-- begin GIVEN DATA --

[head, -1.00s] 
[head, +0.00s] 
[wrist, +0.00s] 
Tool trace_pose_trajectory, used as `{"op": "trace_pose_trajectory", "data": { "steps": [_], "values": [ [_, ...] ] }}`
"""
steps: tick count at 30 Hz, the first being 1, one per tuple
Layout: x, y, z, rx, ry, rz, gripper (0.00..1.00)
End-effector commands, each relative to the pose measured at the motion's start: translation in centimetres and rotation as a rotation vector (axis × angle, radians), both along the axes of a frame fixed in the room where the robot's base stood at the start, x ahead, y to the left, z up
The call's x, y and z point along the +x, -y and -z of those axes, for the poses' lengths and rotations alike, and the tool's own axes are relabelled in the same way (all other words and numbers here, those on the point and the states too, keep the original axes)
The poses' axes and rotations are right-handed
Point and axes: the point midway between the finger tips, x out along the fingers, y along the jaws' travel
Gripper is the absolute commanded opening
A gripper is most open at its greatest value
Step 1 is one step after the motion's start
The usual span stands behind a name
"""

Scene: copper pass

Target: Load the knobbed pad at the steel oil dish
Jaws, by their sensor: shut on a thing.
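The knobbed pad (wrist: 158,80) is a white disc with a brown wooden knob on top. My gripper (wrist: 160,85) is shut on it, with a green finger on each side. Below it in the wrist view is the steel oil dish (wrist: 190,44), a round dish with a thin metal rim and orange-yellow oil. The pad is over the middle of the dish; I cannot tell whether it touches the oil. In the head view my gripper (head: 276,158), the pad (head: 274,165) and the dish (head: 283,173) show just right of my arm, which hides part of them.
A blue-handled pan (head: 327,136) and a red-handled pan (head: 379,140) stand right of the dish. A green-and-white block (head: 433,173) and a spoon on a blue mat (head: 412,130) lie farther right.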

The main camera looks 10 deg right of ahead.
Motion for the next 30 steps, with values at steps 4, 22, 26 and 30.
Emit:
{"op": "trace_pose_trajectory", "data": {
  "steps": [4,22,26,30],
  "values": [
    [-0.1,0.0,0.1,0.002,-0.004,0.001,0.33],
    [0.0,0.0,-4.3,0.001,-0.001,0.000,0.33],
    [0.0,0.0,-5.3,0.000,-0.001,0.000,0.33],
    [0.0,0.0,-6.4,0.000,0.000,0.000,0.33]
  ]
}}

-- end GIVEN DATA --

_GOAL:_ Copy each line containing the word "along" from the data.

_EXERCISE SOLUTION:_
End-effector commands, each relative to the pose measured at the motion's start: translation in centimetres and rotation as a rotation vector (axis × angle, radians), both along the axes of a frame fixed in the room where the robot's base stood at the start, x ahead, y to the left, z up
The call's x, y and z point along the +x, -y and -z of those axes, for the poses' lengths and rotations alike, and the tool's own axes are relabelled in the same way (all other words and numbers here, those on the point and the states too, keep the original axes)
Point and axes: the point midway between the finger tips, x out along the fingers, y along the jaws' travel

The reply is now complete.